Une première phase d’observation par des ergonomes a permis de collecter les impressions des exploitants sur leur organisation et les tâches à réaliser. Elle a été dédiée au partage et à la définition des situations problématiques au sein de chaque exploitation. Plusieurs constats sont établis en amont de la phase terrain chez les apiculteurs :

Il existe des différences par rapport au genre : les femmes ressentent des douleurs plus précocement que les hommes et ont des répercussions physiques à des âges moins avancés. De plus, les femmes de l’étude ont davantage tendance à faire attention aux gestes de réalisation pour pouvoir préserver leur santé que les hommes. Ce résultat est en lien avec les douleurs perçues au cours de l’activité. Elles développent des stratégies pour préserver leur santé : travail à deux pour le port de charge, astuce pour limiter les postures contraignantes, etc.

Les apiculteurs réalisent de nombreuses postures contraignantes au cours de leur activité, et notamment dans les tâches telles que les transhumances, les récoltes ou encore le suivi des colonies. Le type d’exploitation a un impact sur les conditions de travail. En effet, les équipements, le choix des terrains ou encore l’organisation de l’activité, s’ils sont insuffisants ou inadaptés peuvent entraîner une augmentation des interventions sur les ruches favorisant le développement de pathologies (trouble musculosquelettique, lombalgie, altération du canal carpien).

Deux modèles d’exosquelettes ont été testés

L’utilisation en autonomie de l’exosquelette sur des activités ciblées a duré quinze jours consécutifs. Deux modèles, acquis par l’Aract et mis à disposition des apiculteurs, ont pu être testés par les apiculteurs. Le Hapo MS est adapté pour les travaux nécessitant une assistance des bras à hauteur de 0° à 135° et dans une amplitude horizontale de 180°, visant à réduire la pénibilité et améliorer les conditions de travail. Le Hapo diminue les efforts lombaires et préserve les disques intervertébraux. Il est destiné à toutes personnes ayant besoin d’une assistance pour le dos et/ou aux personnes dont le poste est considéré comme pénible pour le dos.

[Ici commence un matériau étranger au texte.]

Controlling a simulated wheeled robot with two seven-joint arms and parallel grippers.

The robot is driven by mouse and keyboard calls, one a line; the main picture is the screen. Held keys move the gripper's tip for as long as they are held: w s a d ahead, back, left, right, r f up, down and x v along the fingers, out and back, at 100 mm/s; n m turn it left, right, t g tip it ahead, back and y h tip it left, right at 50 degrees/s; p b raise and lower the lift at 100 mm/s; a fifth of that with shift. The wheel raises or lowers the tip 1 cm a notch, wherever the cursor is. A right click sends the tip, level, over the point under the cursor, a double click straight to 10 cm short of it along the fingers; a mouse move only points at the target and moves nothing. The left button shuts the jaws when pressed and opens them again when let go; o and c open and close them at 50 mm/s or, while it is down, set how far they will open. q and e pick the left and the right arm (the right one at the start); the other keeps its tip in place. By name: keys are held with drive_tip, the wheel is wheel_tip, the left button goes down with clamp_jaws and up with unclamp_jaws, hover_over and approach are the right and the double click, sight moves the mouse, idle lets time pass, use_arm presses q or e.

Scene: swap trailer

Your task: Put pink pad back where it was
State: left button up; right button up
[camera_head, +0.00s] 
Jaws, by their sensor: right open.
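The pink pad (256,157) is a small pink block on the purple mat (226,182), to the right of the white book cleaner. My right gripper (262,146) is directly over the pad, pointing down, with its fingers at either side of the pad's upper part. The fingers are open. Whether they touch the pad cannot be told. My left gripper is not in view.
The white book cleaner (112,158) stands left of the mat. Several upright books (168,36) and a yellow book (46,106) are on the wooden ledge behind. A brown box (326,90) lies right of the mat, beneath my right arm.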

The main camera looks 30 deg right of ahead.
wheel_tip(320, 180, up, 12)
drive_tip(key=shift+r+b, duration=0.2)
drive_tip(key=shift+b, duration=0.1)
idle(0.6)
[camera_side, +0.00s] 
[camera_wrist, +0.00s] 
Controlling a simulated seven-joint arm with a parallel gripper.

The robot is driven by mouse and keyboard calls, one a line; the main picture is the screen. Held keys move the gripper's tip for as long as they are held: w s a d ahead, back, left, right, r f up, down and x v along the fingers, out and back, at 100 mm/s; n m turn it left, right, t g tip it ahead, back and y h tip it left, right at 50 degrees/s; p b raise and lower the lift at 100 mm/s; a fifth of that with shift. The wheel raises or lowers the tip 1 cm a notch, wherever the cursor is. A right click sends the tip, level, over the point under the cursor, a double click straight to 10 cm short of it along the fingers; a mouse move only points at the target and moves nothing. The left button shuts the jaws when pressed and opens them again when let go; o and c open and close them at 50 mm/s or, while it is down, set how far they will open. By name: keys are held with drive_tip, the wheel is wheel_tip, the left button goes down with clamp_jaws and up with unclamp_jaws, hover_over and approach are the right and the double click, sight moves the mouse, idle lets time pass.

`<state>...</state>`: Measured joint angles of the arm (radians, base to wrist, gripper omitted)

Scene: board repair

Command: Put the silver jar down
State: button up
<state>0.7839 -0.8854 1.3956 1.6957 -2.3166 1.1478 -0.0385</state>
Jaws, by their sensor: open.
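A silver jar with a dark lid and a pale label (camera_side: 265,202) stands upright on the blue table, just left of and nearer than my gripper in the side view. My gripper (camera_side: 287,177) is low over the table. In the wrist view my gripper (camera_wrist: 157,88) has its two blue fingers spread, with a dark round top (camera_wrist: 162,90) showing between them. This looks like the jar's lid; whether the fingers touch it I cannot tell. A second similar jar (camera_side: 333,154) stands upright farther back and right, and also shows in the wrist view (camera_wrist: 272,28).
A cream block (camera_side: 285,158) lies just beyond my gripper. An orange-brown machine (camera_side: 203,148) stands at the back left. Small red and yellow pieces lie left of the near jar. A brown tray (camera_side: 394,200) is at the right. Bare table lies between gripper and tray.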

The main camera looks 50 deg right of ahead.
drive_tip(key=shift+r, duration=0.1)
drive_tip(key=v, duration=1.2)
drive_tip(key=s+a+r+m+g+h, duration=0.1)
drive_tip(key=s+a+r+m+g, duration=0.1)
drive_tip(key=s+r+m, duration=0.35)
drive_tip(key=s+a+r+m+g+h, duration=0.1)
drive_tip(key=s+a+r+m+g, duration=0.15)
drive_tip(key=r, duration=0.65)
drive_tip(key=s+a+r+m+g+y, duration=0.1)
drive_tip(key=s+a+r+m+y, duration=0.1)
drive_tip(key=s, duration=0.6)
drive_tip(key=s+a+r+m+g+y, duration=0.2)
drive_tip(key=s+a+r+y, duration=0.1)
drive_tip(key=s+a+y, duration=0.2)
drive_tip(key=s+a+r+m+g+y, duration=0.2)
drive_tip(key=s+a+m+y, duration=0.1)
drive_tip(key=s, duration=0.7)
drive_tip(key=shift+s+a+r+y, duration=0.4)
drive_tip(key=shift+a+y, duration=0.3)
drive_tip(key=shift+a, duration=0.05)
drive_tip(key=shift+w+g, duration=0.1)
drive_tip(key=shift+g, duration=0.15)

Le ressenti des apiculteurs a permis d’évaluer les bénéfices et contraintes de chaque exosquelette pour lesquels ils n’ont pas tous le même avis lors du test d’un même dispositif. En effet, il y a une forte variabilité individuelle en fonction de la singularité, de la typologie de l’exploitation et l’utilisation de matériel. De plus, les personnes ayant ou ressentant des douleurs avant le test ont mieux accepté le dispositif que les autres.

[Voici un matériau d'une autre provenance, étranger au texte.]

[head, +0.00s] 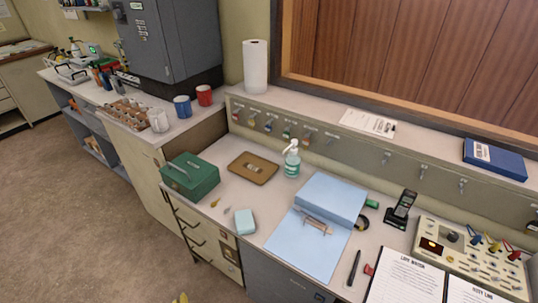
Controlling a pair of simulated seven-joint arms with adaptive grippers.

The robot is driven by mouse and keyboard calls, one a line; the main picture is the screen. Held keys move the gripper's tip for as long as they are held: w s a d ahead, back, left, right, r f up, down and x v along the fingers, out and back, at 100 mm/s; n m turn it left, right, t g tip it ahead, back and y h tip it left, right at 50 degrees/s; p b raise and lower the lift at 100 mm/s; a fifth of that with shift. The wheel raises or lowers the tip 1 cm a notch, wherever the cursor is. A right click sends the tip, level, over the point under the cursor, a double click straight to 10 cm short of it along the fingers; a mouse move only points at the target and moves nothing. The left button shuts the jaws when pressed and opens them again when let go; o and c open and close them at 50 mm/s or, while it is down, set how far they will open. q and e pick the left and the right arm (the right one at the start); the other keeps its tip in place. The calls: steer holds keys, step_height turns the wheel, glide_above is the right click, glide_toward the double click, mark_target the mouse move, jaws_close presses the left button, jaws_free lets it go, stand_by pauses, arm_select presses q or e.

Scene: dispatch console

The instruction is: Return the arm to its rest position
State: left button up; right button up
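Neither of my arms can be made out in the head view, and no gripper shows. A small yellowish shape (181,298) pokes in at the bottom edge; I cannot tell what it is. The desk (222,218) below holds a green metal box (190,176), a brown tray (253,168) with a small item in it, a pump bottle (292,160), a light blue block (245,222) and an open blue binder (303,252).
A handset in its cradle (401,210), a control panel (470,262), a pen (354,268) and a log sheet (405,280) crowd the right. Hooks with keys line the ledge (300,112). A paper roll (255,66) stands there. Floor (70,220) is clear at left.

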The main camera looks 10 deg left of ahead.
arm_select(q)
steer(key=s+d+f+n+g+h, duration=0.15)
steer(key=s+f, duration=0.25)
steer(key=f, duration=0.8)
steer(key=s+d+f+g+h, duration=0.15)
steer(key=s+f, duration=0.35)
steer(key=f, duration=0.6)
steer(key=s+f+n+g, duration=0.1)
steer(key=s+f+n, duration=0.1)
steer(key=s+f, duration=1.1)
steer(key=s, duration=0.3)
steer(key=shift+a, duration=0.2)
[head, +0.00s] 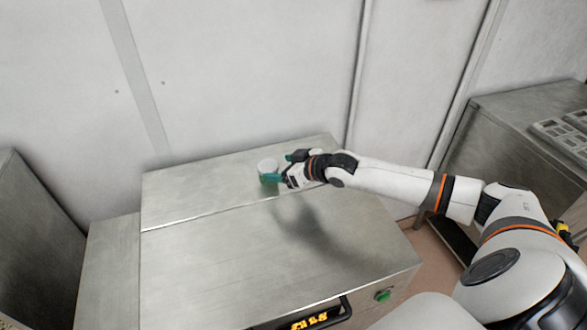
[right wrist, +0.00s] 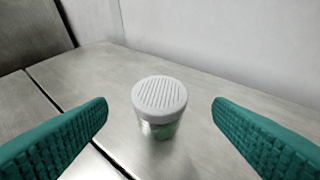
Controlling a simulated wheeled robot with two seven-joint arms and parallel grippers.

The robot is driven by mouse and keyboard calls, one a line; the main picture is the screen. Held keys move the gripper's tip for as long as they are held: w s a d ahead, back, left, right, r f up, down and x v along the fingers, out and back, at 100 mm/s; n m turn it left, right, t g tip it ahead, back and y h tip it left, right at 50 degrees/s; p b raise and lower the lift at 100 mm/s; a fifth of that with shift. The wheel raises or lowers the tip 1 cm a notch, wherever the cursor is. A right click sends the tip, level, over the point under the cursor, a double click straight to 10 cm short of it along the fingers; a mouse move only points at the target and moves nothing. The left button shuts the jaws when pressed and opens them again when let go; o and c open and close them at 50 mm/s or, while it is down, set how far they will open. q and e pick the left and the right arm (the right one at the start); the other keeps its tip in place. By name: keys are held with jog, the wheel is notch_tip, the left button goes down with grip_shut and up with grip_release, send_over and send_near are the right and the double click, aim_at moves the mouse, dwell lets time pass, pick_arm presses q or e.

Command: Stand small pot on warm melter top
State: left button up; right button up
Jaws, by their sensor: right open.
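The small pot (right wrist: 160,112) has a pale ribbed lid and a greenish, see-through body. It stands upright on the steel melter top (right wrist: 215,157), and in the head view the pot (head: 266,166) is on the rear section of the melter top (head: 200,187). My right gripper (head: 277,168) is at the pot, coming from the right. In the right wrist view its green fingers (right wrist: 160,112) are open, one on each side of the pot, with gaps on both sides and no contact. My left gripper is not in view.
The melter's front has a lit orange display (head: 309,321) and a green button (head: 383,296). A pale panelled wall (head: 240,70) stands close behind the melter. A steel bench (head: 500,110) with a grey mould tray (head: 560,140) is at right. The melter top around the pot is clear.

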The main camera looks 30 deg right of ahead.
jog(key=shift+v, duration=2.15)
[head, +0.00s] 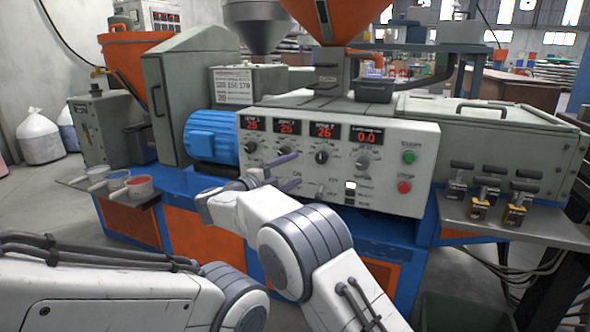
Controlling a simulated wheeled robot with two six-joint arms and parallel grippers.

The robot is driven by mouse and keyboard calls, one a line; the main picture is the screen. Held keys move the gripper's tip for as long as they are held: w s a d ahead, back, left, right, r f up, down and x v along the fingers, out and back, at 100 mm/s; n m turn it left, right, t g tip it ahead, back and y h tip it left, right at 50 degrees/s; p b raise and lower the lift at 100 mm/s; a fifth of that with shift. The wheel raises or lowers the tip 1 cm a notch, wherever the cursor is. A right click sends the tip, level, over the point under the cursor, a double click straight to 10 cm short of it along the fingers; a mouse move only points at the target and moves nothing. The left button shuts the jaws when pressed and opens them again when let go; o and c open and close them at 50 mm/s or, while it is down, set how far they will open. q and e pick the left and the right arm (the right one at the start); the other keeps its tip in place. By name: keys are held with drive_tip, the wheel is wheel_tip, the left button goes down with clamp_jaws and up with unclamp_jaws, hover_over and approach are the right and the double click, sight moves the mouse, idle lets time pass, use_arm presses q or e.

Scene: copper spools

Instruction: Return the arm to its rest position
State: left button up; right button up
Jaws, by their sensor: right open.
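My right gripper (295,169) is in front of the machine's white control panel (410,133), just below the row of dark knobs. Its two slim purple-grey fingers are apart and point right, with nothing visible between them. I cannot tell whether the fingertips touch the panel. My right arm (285,235) rises from the bottom edge and bends at a grey-banded joint. My left arm (95,290) crosses the lower left corner, and its gripper is outside the picture.
A blue motor (211,136) sits left of the panel. A small shelf with several cups (138,187) juts out at left. A metal side table (525,228) at right bears several yellow-and-black clamp-like pieces. Orange hoppers (335,18) stand above the machine.

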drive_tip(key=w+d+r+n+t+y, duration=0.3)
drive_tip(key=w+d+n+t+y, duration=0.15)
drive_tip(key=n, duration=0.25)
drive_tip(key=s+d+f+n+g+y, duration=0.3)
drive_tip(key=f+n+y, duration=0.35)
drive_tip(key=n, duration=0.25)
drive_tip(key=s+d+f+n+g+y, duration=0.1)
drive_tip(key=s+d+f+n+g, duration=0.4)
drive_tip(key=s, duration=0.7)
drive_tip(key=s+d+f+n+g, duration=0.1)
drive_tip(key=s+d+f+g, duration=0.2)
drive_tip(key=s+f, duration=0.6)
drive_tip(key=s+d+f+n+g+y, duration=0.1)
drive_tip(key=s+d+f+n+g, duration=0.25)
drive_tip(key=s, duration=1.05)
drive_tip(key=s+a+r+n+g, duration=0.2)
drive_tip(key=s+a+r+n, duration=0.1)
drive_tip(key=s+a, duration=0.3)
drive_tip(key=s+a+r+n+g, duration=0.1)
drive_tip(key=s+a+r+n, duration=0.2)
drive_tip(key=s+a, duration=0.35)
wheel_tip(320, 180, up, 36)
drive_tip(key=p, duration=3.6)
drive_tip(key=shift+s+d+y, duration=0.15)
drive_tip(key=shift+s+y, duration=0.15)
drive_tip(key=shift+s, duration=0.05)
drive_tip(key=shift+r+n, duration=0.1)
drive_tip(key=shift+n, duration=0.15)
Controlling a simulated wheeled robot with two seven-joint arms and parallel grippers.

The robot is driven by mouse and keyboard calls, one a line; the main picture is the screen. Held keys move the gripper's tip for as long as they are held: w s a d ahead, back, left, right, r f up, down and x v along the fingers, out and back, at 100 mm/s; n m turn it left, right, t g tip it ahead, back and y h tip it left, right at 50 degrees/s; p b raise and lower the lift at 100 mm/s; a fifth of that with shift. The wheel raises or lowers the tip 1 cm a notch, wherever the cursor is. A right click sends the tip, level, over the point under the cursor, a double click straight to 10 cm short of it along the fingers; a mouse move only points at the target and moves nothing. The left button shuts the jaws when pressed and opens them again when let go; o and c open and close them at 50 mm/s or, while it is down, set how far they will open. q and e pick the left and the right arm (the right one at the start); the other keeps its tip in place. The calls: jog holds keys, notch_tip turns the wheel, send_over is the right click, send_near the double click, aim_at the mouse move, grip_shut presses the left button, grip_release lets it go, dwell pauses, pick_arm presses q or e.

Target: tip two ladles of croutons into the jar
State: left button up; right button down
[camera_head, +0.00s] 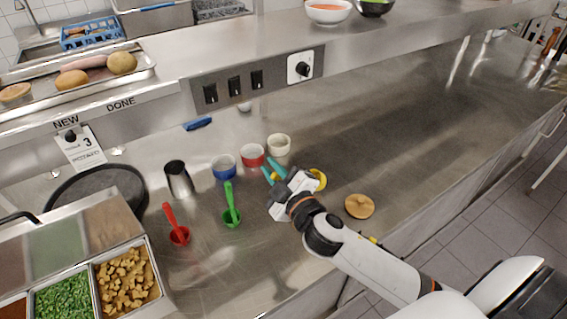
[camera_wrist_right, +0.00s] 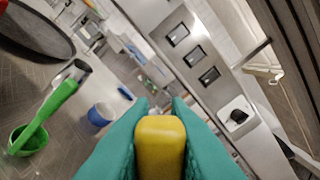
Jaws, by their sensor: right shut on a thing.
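My right gripper (camera_head: 275,172), with teal fingers, is shut on a yellow ladle (camera_head: 318,179) above the steel counter. In the right wrist view the ladle's blunt yellow end (camera_wrist_right: 161,145) sits between both fingers; most of the ladle is hidden. Brown croutons (camera_head: 126,281) fill a steel bin at the lower left, away from this gripper. A round wooden lid (camera_head: 359,206) lies on the counter right of the gripper. I cannot make out a clear jar; a cream pot (camera_head: 279,145) stands just behind the gripper. My left gripper is not in view.
A red ladle (camera_head: 179,235) and a green ladle (camera_head: 232,217) stand between bin and gripper. A metal cup (camera_head: 178,179), a blue bowl (camera_head: 224,167) and a red bowl (camera_head: 252,155) stand behind them. A dark pan (camera_head: 96,190) is left. The counter's far right is clear.

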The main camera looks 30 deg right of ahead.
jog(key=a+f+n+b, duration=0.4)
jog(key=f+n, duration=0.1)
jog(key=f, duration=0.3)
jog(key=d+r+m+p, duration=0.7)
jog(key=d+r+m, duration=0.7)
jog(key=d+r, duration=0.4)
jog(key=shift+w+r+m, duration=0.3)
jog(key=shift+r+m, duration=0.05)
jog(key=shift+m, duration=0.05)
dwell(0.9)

Le dispositif lombaire rencontre un meilleur succès

Le Hapo MS (bras) cumule uniquement des points négatifs : il apporte une source de douleur supplémentaire, n’est pas compatible avec les gestes du métier et contraint les mouvements lors de la réalisation des différentes tâches. Le Hapo (lombaires) quant à lui a rencontré un plus grand succès. Il a permis d’améliorer la posture de travail avec une réelle utilité lors de tâches où l’on est amené à rester penché légèrement vers l’avant (traitement des varroas, récolte et transhumance par exemple). Cela est dû à un effet « ressort » qui accompagne et aide à se repositionner suite aux flexions du tronc vers l’avant et permet de diminuer la sensation de port de charge. Il est démontable et lavable en machine. Néanmoins, il est une source de chaleur supplémentaire, n’est pas compatible avec l’utilisation d’une poche à eau dorsale et ne semble pas adapté aux tâches réalisées en miellerie. Le travail à genoux à tendance à dérégler les sangles ce qui le rend inconfortable.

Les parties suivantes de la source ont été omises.